AsyncEvaluator.run() and AsyncEvaluator.submit() accept the same arguments as the sync methods above.

1 import asyncio
2 
3 from nemo_evaluator_sdk import ExactMatchMetric
4 
5 
6 metric = ExactMatchMetric(reference="{{item.expected}}", candidate="{{item.output}}")
7 dataset = [
8     {"expected": "Paris", "output": "Paris"},
9     {"expected": "Berlin", "output": "Munich"},
10 ]
11 
12 
13 async def main() -> None:
14     job = await evaluator.submit(metric=metric, dataset=dataset)
15     await job.wait_until_done()
16     result = await job.get_result()
17     print(result.aggregate_scores)
18 
19 
20 asyncio.run(main())

EvaluatorJobResource

The EvaluatorJobResource is the sync job handle returned by Evaluator.submit. You can also reconnect to an existing job with Evaluator.get_job_resource.

Some of the most useful methods and properties are described below.
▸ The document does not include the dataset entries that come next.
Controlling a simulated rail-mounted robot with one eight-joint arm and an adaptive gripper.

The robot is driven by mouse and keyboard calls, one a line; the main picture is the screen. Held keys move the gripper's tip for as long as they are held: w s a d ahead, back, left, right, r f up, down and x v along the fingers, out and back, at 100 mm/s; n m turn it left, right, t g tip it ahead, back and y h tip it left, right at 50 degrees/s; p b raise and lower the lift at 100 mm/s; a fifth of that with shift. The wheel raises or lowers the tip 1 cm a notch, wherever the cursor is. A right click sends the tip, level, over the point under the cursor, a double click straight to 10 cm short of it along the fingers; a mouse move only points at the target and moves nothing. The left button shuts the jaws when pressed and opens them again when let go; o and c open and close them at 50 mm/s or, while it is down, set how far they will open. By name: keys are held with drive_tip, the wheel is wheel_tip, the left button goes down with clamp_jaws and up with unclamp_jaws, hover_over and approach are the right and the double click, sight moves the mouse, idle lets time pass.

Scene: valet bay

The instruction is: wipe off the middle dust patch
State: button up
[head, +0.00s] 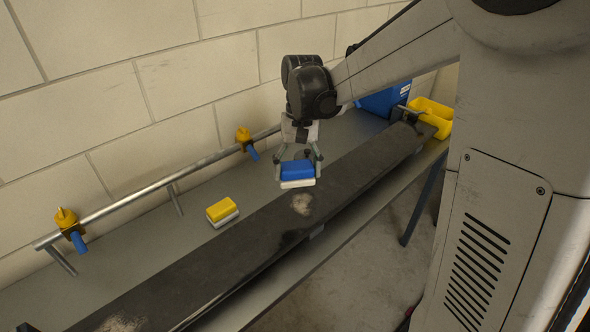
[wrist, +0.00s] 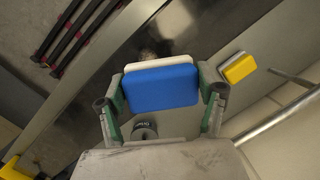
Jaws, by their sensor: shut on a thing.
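My gripper (head: 298,174) is shut on a blue and white sponge (head: 297,168), blue side up, with a finger on each side. The sponge also shows between the fingers in the wrist view (wrist: 161,88). It is over the long dark panel (head: 235,248), just behind a pale dust patch (head: 301,204). I cannot tell whether the sponge touches the panel. In the wrist view the dust patch (wrist: 149,50) is partly hidden by the sponge. Another pale patch (head: 122,324) lies at the panel's near left end.
A yellow and white sponge (head: 222,211) lies on the grey bench behind the panel. A metal rail (head: 150,196) with yellow and blue fittings (head: 68,222) runs along the wall. A blue container (head: 383,103) and a yellow tray (head: 434,112) stand at the far right.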

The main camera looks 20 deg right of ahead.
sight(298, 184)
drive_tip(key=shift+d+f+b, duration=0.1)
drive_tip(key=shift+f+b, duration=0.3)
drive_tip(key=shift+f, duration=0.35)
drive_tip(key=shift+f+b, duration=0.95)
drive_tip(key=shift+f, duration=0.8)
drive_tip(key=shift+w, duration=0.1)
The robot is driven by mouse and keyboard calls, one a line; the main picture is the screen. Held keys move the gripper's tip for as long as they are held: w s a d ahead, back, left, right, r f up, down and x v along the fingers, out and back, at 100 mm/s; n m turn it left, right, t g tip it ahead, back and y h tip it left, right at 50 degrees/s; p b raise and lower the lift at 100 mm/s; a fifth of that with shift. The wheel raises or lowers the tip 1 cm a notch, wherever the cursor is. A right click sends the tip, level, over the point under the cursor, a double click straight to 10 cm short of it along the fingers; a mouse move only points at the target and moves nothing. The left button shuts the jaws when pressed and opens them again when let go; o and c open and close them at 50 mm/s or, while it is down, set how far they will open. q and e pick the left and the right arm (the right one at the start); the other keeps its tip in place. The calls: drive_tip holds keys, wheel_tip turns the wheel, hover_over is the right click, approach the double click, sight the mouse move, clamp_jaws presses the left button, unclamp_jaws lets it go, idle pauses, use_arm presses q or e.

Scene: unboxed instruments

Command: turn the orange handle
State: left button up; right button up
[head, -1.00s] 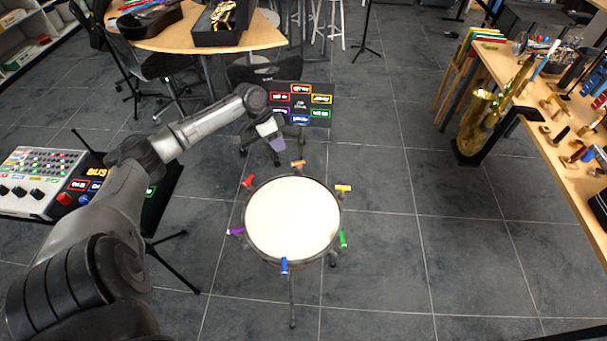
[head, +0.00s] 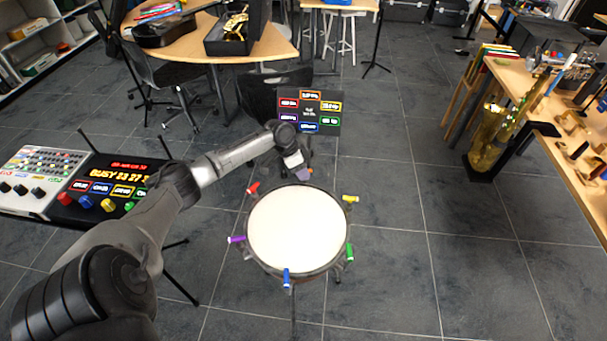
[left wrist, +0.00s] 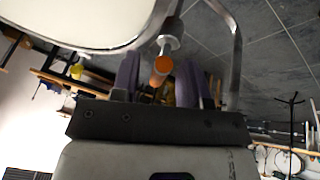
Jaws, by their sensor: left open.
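The drum (head: 297,230) stands on the floor in mid view, with coloured handles around its rim. The orange handle (left wrist: 160,68) shows end-on in the left wrist view, beside the drum's rim. It appears between the two purple fingers of my open left gripper (left wrist: 158,78), with gaps on both sides. In the head view my left gripper (head: 304,173) is at the drum's far edge and hides the orange handle. How deep the handle sits between the fingers is not clear. My right gripper is not in view.
Red (head: 253,188), yellow (head: 350,199), green (head: 350,252), blue (head: 286,277) and purple (head: 236,239) handles ring the drum. A black panel with coloured labels (head: 309,110) stands behind it. A mixer (head: 38,180) is at left, a saxophone (head: 490,140) at right. Floor right of the drum is clear.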

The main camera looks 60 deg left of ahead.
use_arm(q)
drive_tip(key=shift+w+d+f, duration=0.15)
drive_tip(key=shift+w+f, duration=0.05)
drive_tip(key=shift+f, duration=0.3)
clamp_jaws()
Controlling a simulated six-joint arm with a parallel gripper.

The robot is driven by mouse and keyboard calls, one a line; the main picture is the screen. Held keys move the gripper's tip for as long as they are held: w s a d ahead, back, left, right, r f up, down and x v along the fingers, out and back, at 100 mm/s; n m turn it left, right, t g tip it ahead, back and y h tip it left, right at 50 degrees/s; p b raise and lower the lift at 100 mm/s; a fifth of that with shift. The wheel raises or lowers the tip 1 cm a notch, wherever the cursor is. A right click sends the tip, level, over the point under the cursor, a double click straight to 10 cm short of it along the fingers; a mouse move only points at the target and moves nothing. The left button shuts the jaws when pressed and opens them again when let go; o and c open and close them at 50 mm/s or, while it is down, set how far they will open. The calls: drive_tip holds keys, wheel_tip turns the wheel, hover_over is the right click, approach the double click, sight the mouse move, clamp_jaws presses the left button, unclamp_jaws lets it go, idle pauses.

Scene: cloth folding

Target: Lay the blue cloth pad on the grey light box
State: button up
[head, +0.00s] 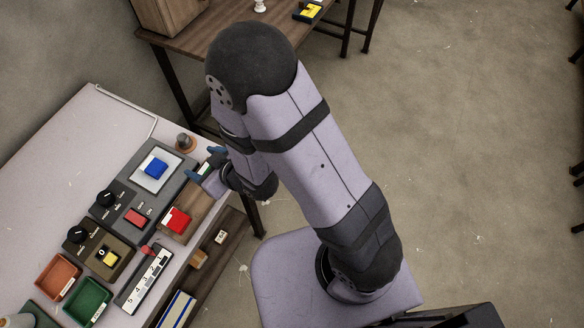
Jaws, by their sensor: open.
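The blue cloth pad (156,168) lies on the pale square panel of the grey light box (176,160), near the panel's middle. It looks like a small, compact blue patch; whether it is flat or folded is too small to tell. My gripper (205,166) is just to the right of the light box, near the table's right edge. Its dark bluish fingers are spread and hold nothing that I can see. The gripper is apart from the pad. Its height above the table is hard to judge.
Black dials, an orange tray (58,275), a green tray (88,301) and a numbered strip (146,278) fill the front.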

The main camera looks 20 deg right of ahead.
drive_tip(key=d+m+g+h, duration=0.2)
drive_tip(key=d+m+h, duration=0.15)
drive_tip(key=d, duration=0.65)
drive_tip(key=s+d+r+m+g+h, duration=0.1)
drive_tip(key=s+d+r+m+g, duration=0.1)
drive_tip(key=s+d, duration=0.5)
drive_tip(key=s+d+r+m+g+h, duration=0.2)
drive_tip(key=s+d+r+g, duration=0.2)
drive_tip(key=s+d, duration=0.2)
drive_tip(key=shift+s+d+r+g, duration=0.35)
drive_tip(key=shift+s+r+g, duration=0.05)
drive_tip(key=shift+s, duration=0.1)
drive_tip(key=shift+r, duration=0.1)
Method or property	Description
`name`	Returns the evaluator job name.
`job`	Returns the raw evaluator job payload captured at resource creation.
`get_job_status()`	Fetches the current evaluator job status from the Evaluator plugin API.
`check_if_complete(raise_if_not_complete: bool = False)`	Returns whether the job is complete. When `raise_if_not_complete` is true, raises for any status other than `completed`.
`wait_until_done()`	Polls the job until it reaches a terminal platform status. Raises if the job fails or times out.
`get_result(aggregate_fields=None)`	Downloads aggregate-score and row-score artifacts and returns an `EvaluationResult`. Optional `aggregate_fields` shapes the returned aggregate scores only.
`download_artifacts(path=None)`	Downloads and extracts the full job artifacts archive under a job-specific directory.
`as_async()`	Returns an `AsyncEvaluatorJobResource` view over the same job.

AsyncEvaluatorJobResource

The AsyncEvaluatorJobResource is the async job handle returned by AsyncEvaluator.submit. It mirrors EvaluatorJobResource, but status and result methods are awaited.